Repeat exactly the stretch of lines from the line containing "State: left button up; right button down" through the line containing "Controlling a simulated", both included, and nothing else.
-- start of EXERCISE DATA --
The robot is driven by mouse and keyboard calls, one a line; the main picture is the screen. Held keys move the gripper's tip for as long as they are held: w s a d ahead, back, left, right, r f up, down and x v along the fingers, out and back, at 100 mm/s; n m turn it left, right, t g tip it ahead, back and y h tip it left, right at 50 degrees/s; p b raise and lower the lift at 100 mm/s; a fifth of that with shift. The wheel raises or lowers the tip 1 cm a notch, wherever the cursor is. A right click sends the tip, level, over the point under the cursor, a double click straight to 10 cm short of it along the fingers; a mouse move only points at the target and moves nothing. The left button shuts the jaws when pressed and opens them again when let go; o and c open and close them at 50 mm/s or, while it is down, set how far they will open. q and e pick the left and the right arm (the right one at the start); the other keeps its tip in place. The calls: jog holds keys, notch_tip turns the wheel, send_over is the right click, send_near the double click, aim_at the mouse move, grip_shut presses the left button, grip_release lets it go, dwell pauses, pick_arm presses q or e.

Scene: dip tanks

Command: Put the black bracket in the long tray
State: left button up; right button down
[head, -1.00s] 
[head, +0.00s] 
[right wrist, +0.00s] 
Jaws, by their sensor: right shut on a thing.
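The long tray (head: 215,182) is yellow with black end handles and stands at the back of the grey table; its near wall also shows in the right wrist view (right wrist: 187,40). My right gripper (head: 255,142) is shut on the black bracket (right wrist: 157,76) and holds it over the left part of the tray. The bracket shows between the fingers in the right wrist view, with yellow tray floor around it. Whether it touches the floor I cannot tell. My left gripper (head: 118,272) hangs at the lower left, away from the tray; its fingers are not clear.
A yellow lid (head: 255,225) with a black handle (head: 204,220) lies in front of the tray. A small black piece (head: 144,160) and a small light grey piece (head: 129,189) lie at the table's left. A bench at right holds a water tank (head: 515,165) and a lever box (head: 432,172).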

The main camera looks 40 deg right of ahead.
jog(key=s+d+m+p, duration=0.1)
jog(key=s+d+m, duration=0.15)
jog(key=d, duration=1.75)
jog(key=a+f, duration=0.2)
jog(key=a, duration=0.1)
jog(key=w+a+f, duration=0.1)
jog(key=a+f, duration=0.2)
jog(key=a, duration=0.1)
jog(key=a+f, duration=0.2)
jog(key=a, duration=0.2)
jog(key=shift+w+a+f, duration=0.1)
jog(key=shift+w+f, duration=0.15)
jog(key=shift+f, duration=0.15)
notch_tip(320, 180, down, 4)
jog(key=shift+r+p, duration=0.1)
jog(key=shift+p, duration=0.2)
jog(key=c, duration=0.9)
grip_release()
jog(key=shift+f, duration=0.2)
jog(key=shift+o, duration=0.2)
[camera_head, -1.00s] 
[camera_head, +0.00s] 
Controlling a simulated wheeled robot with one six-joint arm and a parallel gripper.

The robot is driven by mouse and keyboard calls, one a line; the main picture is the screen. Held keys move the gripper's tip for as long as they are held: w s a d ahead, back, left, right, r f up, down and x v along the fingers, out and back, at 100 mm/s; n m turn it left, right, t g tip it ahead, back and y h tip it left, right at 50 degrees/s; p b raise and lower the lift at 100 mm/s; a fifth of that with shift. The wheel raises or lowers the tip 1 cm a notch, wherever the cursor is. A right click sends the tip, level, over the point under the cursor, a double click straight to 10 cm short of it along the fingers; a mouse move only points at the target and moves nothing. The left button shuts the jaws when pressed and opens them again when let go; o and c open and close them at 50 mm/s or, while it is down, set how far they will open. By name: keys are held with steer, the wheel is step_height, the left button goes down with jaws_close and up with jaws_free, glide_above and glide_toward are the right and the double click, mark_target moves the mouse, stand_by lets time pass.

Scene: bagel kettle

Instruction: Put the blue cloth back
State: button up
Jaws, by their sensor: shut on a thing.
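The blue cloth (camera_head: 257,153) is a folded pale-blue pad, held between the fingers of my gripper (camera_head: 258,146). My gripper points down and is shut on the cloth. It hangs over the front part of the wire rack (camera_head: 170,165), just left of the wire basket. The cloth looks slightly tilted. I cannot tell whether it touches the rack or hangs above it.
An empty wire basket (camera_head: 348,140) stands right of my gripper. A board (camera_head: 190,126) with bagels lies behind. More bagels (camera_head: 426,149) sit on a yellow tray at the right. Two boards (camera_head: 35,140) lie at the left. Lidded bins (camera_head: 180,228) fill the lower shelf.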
-- end of EXERCISE DATA --
* SOLUTION BELOW
State: left button up; right button down
[head, -1.00s] 
[head, +0.00s] 
[right wrist, +0.00s] 
Jaws, by their sensor: right shut on a thing.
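The long tray (head: 215,182) is yellow with black end handles and stands at the back of the grey table; its near wall also shows in the right wrist view (right wrist: 187,40). My right gripper (head: 255,142) is shut on the black bracket (right wrist: 157,76) and holds it over the left part of the tray. The bracket shows between the fingers in the right wrist view, with yellow tray floor around it. Whether it touches the floor I cannot tell. My left gripper (head: 118,272) hangs at the lower left, away from the tray; its fingers are not clear.
A yellow lid (head: 255,225) with a black handle (head: 204,220) lies in front of the tray. A small black piece (head: 144,160) and a small light grey piece (head: 129,189) lie at the table's left. A bench at right holds a water tank (head: 515,165) and a lever box (head: 432,172).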

The main camera looks 40 deg right of ahead.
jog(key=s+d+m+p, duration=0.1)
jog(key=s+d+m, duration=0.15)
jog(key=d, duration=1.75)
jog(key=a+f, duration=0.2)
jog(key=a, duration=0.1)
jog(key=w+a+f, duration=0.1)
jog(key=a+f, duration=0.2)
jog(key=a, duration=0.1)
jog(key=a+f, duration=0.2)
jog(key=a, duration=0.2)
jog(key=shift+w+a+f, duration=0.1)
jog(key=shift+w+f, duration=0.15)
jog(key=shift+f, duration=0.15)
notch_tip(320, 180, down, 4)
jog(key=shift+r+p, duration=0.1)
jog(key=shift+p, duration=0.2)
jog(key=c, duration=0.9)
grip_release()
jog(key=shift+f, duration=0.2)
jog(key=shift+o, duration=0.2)
[camera_head, -1.00s] 
[camera_head, +0.00s] 
Controlling a simulated wheeled robot with one six-joint arm and a parallel gripper.

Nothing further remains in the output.